> _Written task_:
Filter the lines below, copying only those with the string "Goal".

> _Extracted material_:

>>>

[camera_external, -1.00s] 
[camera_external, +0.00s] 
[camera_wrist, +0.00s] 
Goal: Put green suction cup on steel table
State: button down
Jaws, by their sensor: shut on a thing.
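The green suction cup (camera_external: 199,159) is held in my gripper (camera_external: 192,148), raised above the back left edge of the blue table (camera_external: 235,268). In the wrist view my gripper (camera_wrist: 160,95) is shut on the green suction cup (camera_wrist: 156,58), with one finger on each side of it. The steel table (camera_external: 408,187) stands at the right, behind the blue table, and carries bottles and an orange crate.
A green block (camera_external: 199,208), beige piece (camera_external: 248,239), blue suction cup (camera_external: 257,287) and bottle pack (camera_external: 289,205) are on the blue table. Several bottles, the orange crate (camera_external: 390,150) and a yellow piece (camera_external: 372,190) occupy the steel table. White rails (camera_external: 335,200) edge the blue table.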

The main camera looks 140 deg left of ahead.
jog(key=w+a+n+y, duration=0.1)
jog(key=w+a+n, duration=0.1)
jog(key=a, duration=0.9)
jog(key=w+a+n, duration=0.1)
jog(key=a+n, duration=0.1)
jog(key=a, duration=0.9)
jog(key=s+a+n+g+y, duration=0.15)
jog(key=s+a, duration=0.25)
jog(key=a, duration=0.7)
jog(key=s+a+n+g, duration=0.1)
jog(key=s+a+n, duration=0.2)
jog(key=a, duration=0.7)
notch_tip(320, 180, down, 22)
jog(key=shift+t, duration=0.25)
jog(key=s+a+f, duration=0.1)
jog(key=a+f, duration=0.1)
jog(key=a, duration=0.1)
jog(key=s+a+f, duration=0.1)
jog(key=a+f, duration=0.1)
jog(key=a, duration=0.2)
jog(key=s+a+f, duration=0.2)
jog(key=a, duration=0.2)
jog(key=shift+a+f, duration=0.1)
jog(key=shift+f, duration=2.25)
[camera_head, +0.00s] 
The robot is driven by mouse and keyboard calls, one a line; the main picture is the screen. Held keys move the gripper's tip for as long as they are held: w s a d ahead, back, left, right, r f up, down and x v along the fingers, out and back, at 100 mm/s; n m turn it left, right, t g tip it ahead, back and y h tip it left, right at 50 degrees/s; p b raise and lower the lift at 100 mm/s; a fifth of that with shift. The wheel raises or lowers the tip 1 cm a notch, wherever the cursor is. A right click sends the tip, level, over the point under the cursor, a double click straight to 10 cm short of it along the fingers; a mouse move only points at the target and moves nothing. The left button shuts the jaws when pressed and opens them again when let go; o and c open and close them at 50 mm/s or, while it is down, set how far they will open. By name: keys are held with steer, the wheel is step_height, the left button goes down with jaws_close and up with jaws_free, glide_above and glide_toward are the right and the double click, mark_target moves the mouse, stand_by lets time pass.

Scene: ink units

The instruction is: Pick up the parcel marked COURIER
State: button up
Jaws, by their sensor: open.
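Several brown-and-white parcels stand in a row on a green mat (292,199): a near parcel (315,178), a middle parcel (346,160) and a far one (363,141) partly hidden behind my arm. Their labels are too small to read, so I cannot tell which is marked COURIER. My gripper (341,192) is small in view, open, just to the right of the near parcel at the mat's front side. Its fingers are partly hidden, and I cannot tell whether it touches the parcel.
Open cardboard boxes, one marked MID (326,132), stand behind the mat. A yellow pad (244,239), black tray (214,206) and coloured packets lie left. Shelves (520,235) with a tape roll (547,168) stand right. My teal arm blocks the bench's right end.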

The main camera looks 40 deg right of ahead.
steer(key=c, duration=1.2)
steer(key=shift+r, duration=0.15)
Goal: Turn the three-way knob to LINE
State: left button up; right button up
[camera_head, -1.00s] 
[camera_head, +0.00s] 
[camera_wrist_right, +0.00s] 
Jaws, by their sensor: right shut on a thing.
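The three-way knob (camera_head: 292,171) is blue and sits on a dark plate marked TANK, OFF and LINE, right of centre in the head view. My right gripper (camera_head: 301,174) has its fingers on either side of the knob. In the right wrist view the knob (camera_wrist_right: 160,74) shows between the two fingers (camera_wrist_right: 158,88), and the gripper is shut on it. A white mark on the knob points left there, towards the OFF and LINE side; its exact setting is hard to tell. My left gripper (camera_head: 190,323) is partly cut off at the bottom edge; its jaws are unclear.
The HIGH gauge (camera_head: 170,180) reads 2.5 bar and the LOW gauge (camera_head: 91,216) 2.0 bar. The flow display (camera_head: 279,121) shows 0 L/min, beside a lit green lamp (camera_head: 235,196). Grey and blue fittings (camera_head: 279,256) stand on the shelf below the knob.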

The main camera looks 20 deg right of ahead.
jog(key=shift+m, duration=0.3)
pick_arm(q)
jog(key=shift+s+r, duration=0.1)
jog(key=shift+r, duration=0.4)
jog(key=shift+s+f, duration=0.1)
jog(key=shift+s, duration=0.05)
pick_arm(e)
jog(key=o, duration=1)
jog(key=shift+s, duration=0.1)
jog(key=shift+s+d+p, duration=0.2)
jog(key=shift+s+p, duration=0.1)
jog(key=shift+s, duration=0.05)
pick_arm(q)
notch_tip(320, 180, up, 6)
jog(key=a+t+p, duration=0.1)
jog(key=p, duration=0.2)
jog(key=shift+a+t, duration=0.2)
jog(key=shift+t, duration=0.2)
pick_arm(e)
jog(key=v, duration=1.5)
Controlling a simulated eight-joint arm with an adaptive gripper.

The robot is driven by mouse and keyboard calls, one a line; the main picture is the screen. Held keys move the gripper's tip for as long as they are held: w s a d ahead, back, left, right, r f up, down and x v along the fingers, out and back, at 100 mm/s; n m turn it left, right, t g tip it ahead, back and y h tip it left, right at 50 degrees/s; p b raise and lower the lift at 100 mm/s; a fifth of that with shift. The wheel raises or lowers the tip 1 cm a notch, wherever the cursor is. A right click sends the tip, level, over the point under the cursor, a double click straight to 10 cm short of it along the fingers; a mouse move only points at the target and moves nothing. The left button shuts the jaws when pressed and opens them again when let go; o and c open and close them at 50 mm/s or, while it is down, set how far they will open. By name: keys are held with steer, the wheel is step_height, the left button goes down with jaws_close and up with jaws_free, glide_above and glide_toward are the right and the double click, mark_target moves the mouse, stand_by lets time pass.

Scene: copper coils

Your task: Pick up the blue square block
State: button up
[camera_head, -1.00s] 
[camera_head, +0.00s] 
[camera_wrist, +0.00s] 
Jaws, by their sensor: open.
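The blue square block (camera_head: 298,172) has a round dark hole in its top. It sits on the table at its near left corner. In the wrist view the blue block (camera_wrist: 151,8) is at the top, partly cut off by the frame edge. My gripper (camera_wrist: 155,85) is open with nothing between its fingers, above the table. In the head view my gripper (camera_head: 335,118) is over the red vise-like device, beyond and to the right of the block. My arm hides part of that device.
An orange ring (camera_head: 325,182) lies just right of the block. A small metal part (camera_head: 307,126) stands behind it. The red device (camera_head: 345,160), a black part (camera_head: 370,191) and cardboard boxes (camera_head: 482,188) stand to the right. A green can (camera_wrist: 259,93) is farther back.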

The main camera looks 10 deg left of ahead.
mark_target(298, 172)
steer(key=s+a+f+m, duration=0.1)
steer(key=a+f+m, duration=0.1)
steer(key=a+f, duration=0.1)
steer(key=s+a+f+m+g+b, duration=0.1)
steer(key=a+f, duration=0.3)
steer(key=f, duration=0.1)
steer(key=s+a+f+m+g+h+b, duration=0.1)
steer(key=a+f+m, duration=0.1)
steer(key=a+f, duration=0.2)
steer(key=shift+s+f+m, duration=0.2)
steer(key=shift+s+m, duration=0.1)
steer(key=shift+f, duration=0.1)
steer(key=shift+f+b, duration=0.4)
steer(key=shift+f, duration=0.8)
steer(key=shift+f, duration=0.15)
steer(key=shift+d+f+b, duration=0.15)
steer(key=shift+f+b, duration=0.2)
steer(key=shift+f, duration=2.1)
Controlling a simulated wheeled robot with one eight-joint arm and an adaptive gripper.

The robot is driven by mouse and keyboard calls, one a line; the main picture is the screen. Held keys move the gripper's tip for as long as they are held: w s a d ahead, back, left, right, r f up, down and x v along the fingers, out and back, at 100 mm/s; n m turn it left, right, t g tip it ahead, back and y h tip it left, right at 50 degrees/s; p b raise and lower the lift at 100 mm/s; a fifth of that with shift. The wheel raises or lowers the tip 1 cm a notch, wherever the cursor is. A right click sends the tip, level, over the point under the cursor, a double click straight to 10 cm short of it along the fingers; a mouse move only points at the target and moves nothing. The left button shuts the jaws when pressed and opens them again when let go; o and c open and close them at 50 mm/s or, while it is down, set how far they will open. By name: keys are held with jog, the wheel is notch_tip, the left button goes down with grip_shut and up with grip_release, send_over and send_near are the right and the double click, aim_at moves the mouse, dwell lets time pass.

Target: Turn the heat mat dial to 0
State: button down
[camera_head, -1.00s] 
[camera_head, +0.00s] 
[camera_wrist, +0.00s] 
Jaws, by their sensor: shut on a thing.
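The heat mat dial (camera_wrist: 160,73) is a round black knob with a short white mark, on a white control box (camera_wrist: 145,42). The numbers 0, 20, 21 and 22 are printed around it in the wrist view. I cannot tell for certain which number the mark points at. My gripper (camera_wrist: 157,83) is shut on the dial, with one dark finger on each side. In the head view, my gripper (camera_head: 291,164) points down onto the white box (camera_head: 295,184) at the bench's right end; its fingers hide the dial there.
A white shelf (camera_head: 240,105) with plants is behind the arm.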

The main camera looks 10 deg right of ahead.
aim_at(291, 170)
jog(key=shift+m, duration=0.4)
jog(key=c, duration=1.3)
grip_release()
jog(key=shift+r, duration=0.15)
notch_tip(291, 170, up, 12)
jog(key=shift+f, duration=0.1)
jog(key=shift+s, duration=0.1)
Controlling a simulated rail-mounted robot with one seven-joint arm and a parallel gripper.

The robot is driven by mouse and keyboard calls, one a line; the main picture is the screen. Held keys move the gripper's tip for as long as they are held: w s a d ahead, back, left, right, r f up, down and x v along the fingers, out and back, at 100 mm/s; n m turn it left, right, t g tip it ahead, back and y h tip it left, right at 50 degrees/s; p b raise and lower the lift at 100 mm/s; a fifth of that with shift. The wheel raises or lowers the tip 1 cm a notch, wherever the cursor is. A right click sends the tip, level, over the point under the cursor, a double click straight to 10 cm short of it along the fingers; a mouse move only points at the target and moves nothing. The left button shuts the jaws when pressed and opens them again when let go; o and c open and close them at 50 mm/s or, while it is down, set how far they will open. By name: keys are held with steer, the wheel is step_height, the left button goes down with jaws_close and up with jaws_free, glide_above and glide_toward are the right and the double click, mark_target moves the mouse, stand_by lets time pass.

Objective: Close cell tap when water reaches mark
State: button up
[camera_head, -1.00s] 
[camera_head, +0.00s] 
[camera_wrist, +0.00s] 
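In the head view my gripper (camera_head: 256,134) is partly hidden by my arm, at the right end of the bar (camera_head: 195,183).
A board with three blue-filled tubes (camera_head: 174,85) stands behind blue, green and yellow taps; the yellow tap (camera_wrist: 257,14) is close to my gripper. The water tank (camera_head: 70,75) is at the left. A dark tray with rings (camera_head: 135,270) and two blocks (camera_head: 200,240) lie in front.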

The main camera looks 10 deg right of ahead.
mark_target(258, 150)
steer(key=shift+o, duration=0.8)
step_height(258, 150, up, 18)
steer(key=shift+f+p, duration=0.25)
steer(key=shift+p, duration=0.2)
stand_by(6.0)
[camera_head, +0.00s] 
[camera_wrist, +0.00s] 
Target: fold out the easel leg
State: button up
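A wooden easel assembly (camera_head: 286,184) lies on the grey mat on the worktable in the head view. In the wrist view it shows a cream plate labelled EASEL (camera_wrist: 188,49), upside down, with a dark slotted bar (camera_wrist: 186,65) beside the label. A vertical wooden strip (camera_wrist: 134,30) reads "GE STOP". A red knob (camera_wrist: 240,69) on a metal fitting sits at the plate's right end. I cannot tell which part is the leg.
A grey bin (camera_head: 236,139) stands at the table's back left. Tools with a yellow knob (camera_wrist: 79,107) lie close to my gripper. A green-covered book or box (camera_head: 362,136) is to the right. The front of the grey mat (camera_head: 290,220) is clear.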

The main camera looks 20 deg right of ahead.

<<<

> _Task answer_:
Goal: Put green suction cup on steel table
Goal: Turn the three-way knob to LINE

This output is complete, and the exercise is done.